▶ _What you have to do_
Repeat the entire listing exactly.
-----
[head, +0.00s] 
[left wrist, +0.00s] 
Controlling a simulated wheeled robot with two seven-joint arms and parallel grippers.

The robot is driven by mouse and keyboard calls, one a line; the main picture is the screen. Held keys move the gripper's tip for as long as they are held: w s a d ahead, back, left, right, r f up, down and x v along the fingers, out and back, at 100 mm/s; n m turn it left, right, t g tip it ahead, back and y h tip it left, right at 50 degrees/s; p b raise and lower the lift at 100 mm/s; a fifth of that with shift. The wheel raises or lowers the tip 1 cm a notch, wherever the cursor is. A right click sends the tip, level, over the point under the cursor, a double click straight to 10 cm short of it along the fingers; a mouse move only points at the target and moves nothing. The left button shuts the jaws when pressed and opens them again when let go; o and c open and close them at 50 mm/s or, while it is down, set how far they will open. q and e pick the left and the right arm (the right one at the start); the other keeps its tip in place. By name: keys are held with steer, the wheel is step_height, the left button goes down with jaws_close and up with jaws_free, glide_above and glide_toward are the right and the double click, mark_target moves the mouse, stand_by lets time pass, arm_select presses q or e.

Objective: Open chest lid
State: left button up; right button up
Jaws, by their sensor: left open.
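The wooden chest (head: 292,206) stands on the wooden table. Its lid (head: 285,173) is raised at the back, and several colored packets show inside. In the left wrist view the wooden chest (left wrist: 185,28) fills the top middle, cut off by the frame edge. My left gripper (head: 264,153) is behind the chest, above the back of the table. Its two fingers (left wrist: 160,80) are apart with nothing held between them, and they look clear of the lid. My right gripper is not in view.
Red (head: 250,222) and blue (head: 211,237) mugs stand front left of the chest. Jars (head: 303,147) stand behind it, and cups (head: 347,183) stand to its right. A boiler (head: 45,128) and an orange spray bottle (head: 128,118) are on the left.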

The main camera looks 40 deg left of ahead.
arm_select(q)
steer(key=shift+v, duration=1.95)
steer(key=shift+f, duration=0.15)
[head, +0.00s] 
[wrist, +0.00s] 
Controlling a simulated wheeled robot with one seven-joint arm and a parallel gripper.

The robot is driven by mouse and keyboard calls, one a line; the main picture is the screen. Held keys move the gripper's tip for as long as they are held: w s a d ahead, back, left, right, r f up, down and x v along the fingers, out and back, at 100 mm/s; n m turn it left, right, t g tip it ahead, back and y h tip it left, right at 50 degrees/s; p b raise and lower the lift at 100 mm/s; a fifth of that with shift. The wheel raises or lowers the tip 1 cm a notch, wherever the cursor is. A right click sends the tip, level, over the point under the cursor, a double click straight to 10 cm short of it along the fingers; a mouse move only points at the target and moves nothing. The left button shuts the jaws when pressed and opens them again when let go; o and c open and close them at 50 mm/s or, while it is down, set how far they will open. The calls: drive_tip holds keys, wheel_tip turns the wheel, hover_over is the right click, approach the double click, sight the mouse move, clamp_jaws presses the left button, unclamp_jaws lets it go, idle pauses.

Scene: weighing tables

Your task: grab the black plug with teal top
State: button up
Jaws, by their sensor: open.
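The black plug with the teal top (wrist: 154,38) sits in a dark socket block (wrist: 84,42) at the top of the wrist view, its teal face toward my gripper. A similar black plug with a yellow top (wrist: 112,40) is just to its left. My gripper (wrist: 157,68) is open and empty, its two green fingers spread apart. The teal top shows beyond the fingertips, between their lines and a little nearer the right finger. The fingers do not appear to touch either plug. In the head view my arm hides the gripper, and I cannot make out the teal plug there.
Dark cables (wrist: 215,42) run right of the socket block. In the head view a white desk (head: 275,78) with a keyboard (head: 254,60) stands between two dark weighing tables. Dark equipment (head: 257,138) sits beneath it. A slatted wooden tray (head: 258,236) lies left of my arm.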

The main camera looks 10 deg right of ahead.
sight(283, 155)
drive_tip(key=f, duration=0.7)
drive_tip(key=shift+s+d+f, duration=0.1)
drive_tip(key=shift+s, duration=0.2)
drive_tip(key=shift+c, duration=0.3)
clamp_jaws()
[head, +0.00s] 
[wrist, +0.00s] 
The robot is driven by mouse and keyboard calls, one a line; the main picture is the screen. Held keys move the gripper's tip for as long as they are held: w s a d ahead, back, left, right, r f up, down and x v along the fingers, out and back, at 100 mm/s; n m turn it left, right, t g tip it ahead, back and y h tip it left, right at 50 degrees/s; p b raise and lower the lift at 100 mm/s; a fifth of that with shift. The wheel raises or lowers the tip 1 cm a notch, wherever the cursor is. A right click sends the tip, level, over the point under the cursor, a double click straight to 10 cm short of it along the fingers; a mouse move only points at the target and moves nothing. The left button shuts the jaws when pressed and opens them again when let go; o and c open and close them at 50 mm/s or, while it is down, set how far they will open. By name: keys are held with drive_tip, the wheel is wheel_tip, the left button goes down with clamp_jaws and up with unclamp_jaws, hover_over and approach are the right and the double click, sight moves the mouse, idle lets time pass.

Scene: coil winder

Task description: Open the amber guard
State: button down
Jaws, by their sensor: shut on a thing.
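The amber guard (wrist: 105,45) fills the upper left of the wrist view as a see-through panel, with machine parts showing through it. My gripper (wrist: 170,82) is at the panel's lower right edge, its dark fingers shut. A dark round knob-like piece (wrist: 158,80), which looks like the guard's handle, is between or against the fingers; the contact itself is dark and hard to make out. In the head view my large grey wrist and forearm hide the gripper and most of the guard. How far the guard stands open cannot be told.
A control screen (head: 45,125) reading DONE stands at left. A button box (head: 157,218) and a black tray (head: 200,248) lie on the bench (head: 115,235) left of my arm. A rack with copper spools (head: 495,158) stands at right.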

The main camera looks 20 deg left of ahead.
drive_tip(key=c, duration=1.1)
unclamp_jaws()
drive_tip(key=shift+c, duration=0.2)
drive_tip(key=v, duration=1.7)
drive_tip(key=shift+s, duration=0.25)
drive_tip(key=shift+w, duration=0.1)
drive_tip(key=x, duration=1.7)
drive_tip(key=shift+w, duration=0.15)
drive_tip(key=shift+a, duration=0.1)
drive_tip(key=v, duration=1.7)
-----
▶ _Final answer_
[head, +0.00s] 
[left wrist, +0.00s] 
Controlling a simulated wheeled robot with two seven-joint arms and parallel grippers.

The robot is driven by mouse and keyboard calls, one a line; the main picture is the screen. Held keys move the gripper's tip for as long as they are held: w s a d ahead, back, left, right, r f up, down and x v along the fingers, out and back, at 100 mm/s; n m turn it left, right, t g tip it ahead, back and y h tip it left, right at 50 degrees/s; p b raise and lower the lift at 100 mm/s; a fifth of that with shift. The wheel raises or lowers the tip 1 cm a notch, wherever the cursor is. A right click sends the tip, level, over the point under the cursor, a double click straight to 10 cm short of it along the fingers; a mouse move only points at the target and moves nothing. The left button shuts the jaws when pressed and opens them again when let go; o and c open and close them at 50 mm/s or, while it is down, set how far they will open. q and e pick the left and the right arm (the right one at the start); the other keeps its tip in place. By name: keys are held with steer, the wheel is step_height, the left button goes down with jaws_close and up with jaws_free, glide_above and glide_toward are the right and the double click, mark_target moves the mouse, stand_by lets time pass, arm_select presses q or e.

Objective: Open chest lid
State: left button up; right button up
Jaws, by their sensor: left open.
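The wooden chest (head: 292,206) stands on the wooden table. Its lid (head: 285,173) is raised at the back, and several colored packets show inside. In the left wrist view the wooden chest (left wrist: 185,28) fills the top middle, cut off by the frame edge. My left gripper (head: 264,153) is behind the chest, above the back of the table. Its two fingers (left wrist: 160,80) are apart with nothing held between them, and they look clear of the lid. My right gripper is not in view.
Red (head: 250,222) and blue (head: 211,237) mugs stand front left of the chest. Jars (head: 303,147) stand behind it, and cups (head: 347,183) stand to its right. A boiler (head: 45,128) and an orange spray bottle (head: 128,118) are on the left.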

The main camera looks 40 deg left of ahead.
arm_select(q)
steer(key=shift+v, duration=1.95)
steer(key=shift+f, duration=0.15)
[head, +0.00s] 
[wrist, +0.00s] 
Controlling a simulated wheeled robot with one seven-joint arm and a parallel gripper.

The robot is driven by mouse and keyboard calls, one a line; the main picture is the screen. Held keys move the gripper's tip for as long as they are held: w s a d ahead, back, left, right, r f up, down and x v along the fingers, out and back, at 100 mm/s; n m turn it left, right, t g tip it ahead, back and y h tip it left, right at 50 degrees/s; p b raise and lower the lift at 100 mm/s; a fifth of that with shift. The wheel raises or lowers the tip 1 cm a notch, wherever the cursor is. A right click sends the tip, level, over the point under the cursor, a double click straight to 10 cm short of it along the fingers; a mouse move only points at the target and moves nothing. The left button shuts the jaws when pressed and opens them again when let go; o and c open and close them at 50 mm/s or, while it is down, set how far they will open. The calls: drive_tip holds keys, wheel_tip turns the wheel, hover_over is the right click, approach the double click, sight the mouse move, clamp_jaws presses the left button, unclamp_jaws lets it go, idle pauses.

Scene: weighing tables

Your task: grab the black plug with teal top
State: button up
Jaws, by their sensor: open.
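The black plug with the teal top (wrist: 154,38) sits in a dark socket block (wrist: 84,42) at the top of the wrist view, its teal face toward my gripper. A similar black plug with a yellow top (wrist: 112,40) is just to its left. My gripper (wrist: 157,68) is open and empty, its two green fingers spread apart. The teal top shows beyond the fingertips, between their lines and a little nearer the right finger. The fingers do not appear to touch either plug. In the head view my arm hides the gripper, and I cannot make out the teal plug there.
Dark cables (wrist: 215,42) run right of the socket block. In the head view a white desk (head: 275,78) with a keyboard (head: 254,60) stands between two dark weighing tables. Dark equipment (head: 257,138) sits beneath it. A slatted wooden tray (head: 258,236) lies left of my arm.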

The main camera looks 10 deg right of ahead.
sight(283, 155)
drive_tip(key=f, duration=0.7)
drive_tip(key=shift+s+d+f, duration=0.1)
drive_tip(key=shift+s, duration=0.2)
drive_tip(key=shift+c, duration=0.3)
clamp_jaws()
[head, +0.00s] 
[wrist, +0.00s] 
The robot is driven by mouse and keyboard calls, one a line; the main picture is the screen. Held keys move the gripper's tip for as long as they are held: w s a d ahead, back, left, right, r f up, down and x v along the fingers, out and back, at 100 mm/s; n m turn it left, right, t g tip it ahead, back and y h tip it left, right at 50 degrees/s; p b raise and lower the lift at 100 mm/s; a fifth of that with shift. The wheel raises or lowers the tip 1 cm a notch, wherever the cursor is. A right click sends the tip, level, over the point under the cursor, a double click straight to 10 cm short of it along the fingers; a mouse move only points at the target and moves nothing. The left button shuts the jaws when pressed and opens them again when let go; o and c open and close them at 50 mm/s or, while it is down, set how far they will open. By name: keys are held with drive_tip, the wheel is wheel_tip, the left button goes down with clamp_jaws and up with unclamp_jaws, hover_over and approach are the right and the double click, sight moves the mouse, idle lets time pass.

Scene: coil winder

Task description: Open the amber guard
State: button down
Jaws, by their sensor: shut on a thing.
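The amber guard (wrist: 105,45) fills the upper left of the wrist view as a see-through panel, with machine parts showing through it. My gripper (wrist: 170,82) is at the panel's lower right edge, its dark fingers shut. A dark round knob-like piece (wrist: 158,80), which looks like the guard's handle, is between or against the fingers; the contact itself is dark and hard to make out. In the head view my large grey wrist and forearm hide the gripper and most of the guard. How far the guard stands open cannot be told.
A control screen (head: 45,125) reading DONE stands at left. A button box (head: 157,218) and a black tray (head: 200,248) lie on the bench (head: 115,235) left of my arm. A rack with copper spools (head: 495,158) stands at right.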

The main camera looks 20 deg left of ahead.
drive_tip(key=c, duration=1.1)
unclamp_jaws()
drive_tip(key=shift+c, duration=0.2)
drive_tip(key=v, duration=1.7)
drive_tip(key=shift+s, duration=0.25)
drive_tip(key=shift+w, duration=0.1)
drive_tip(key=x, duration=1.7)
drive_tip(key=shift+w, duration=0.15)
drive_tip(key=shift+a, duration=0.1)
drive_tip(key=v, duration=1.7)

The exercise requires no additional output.